“Conduz o Teu Arado sobre os Ossos dos Mortos”
Olga Tokarczuk
(Cavalo de Ferro)
“Os
mecanismos naturais foram desregulados e, agora, é preciso ter tudo
controlado para não haver uma catástrofe.” (p. 207)
“Nós
temos uma visão do mundo e os Animais têm um sentido do mundo,
sabias?” (p. 214)
A
publicação do romance “Conduz o Teu Arado sobre os Ossos dos
Mortos” coincide com a nomeação da escritora polaca Olga
Tokarczuk (n. 1962) para o Prémio Nobel de Literatura. Este é o
segundo romance da escritora publicado em Portugal após a edição
de “Viagens” no início do ano e ambos os títulos estão
publicados pela Cavalo de Ferro.
“Viagens”
veio a baralhar o universo literário no que concerne à tentativa de
classificar a natureza da obra na medida em que é uma miscelânea de
géneros, desde o romance à narrativa breve, o ensaio, além de
muitas notas autobiográficas e pensamentos soltos.
A
nova obra recentemente publicada, embora assuma características mais
comuns no que respeita à ideia de romance clássico, mantém a
irreverência apresentada ao longo da narrativa que tem como pano de
fundo um thriller que mistura o macabro com questões políticas e
ambientais.
Passado
numa pequena comunidade rural da Polónia próxima da fronteira com a
República Checa, este romance tece inúmeras considerações aos
direitos dos animais, assim como à preservação da natureza,
algumas ideias mais como fruto das obsessões de Janina Duszejko, a
personagem principal, revoltada na sequência de as suas duas cadelas
terem sido mortas.
Antiga
engenheira e professora reformada, Janina Duszejko ocupa os seus dias
a traduzir as obras de William Blake com o seu antigo aluno Dyzio que
é polícia, dedicando-se também com particular afinco à
astrologia.
Isolada
de tudo e de todos, Janina Duszejko é encarada como uma ‘outsider’

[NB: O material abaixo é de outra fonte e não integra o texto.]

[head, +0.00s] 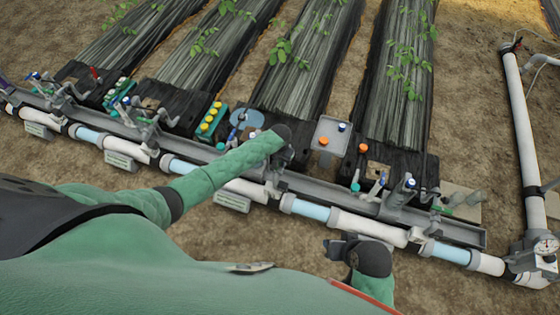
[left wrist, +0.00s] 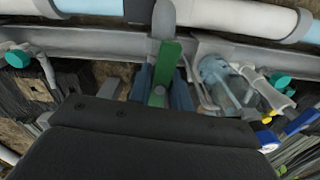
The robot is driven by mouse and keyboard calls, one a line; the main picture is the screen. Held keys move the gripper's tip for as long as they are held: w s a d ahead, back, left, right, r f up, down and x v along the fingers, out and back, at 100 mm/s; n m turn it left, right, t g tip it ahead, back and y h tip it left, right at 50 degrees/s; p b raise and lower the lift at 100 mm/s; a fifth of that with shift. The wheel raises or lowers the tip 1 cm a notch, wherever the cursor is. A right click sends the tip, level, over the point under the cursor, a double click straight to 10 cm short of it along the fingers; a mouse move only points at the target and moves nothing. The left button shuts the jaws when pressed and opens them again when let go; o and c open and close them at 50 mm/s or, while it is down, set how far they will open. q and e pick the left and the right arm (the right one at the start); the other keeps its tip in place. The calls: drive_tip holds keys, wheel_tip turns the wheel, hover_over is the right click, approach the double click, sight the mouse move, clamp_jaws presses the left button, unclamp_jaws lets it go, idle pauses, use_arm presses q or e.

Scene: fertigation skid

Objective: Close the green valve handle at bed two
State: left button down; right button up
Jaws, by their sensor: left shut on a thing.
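The green valve handle (left wrist: 167,62) shows in the left wrist view, standing upright in the picture at the grey rail. My left gripper (left wrist: 165,92) has its two blue-grey fingers on either side of the handle and is shut on it. In the head view my left gripper (head: 277,165) is at the pipe rail, at the end of my green-sleeved arm; the handle is hidden there by my wrist. My right gripper (head: 338,249) hangs over bare soil in front of the pipe, apart from everything; its finger opening cannot be made out.
A white pipe (head: 365,226) with clear bluish sections runs along the grey rail (head: 340,191). A gauge (head: 546,246) stands at the right.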

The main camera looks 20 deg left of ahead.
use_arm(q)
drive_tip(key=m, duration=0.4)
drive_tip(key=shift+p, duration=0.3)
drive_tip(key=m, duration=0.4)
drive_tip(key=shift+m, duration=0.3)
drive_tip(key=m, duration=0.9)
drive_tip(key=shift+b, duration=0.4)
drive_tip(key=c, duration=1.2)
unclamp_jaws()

face às ideias em que acredita, na supremacia da natureza e dos
animais em relação aos homens. Aquilo que vê através do
alinhamento dos planetas não é bom, aludindo frequentes vezes à
ideia de Catástrofe que se instalará, acabando mesmo por
desenvolver uma teoria da conspiração na sequência do aparecimento
de vários indivíduos ligados ao clube de caça local que aparecem
mortos, indiciando a ideia de um assassinato de modo violento e
cruel.
Janina
Duszejko prontifica-se a colaborar com a polícia local perante o
mistério dos assassinatos que ocorreram, sugerindo às autoridades
que devam estudar os astros porque atendendo à hora de nascimento,
ano e local das vítimas, os planetas ditavam um mau augúrio.
O
desfiar da narrativa sucede ao sabor das estações do ano enquanto
percebemos do quotidiano da pequena comunidade esquecida pelo poder
central, onde nada acontece e onde agora os habitantes são
surpreendidos com as mortes em série.
Percebemos
nas entrelinhas por que razão Olga Tokarczuk se tornou uma voz
incómoda no seu país na medida em que denuncia o esquecimento e,
por isso, uma menor intervenção do poder central em relação às
populações mais afastadas dos grandes centros urbanos e, fruto
destas questões de natureza geográfica e política, constitui
terreno fértil para a fomentação de pequenas máfias e corrupção
no seio das próprias instituições públicas.
A
narrativa avança e o leitor é surpreendido com uma linha muito
ténue que constitui a fronteira entre a lucidez e a loucura e, em
função disso, são colocadas em causa as tradições de todo um
país e até o próprio sentido de justiça.
Numa
época em que as questões ambientais e a defesa do planeta assumem
um papel determinante, são muitas as vozes que saem em defesa destes
valores, mas o que Olga Tokarczuk vem a defender é que nem tudo o
que parece é, e que alguns dos heróis com grande projecção não
passam de falsos profetas com objectivos muito próprios e pouco
claros.
Mas
mesmo em assuntos menos sérios, Olga Tokarczuk critica muitas
situações do quotidiano alternando entre o tom irónico e o
cáustico. Somos levados a rir ou a esboçar um sorriso amarelo
porque também nos revemos naquele que é o espelho da humanidade com
todas as virtudes e defeitos.
“Conduz o Teu Arado sobre os
Ossos dos Mortos” é um romance que nos desconcerta ao longo de
toda a narrativa. É literatura. É política. É intervenção. Mas
também é arte feita de palavras. Não estamos habituados a este
género tão próprio de Olga Tokarczuk, mas quem disse que cada um
tem de se encaixar numa gaveta própria? Olga Tokarczuk rompe com
géneros e estilos e voa. E nós leitores, voamos também…
Excertos:
“O
mundo é uma prisão cheia de sofrimento, construída de modo que,
para se sobreviver, seja preciso infligir dor a outros. (…) Que
mundo é este? Um corpo transformado em calçado, em almôndegas, em
salsichas, em tapete estendido junto à cama, em caldo feito com os
ossos de outro ser… Sapatos, sofás, malas de pendurar ao ombro
feitos da barriga de outros seres, aquecer-se à custa do pelo de
outrem, comer o corpo de outrem, cortá-lo aos pedaços e fritá-lo
no óleo… Será verdade? Será possível tal pesadelo macabro,
tamanha matança, cruel, desapaixonada, mecânica, sem pesos na
consciência, sem a mínima reflexão, reflexão que é afinal o
objecto dos engenhosos campos da Filosofia e da Teologia?” (p. 117)
“Eu
tinha a minha Teoria sobre estas bengalas linguísticas: todo o Homem
tem uma palavra da qual abusa. Ou que emprega de modo inadequado.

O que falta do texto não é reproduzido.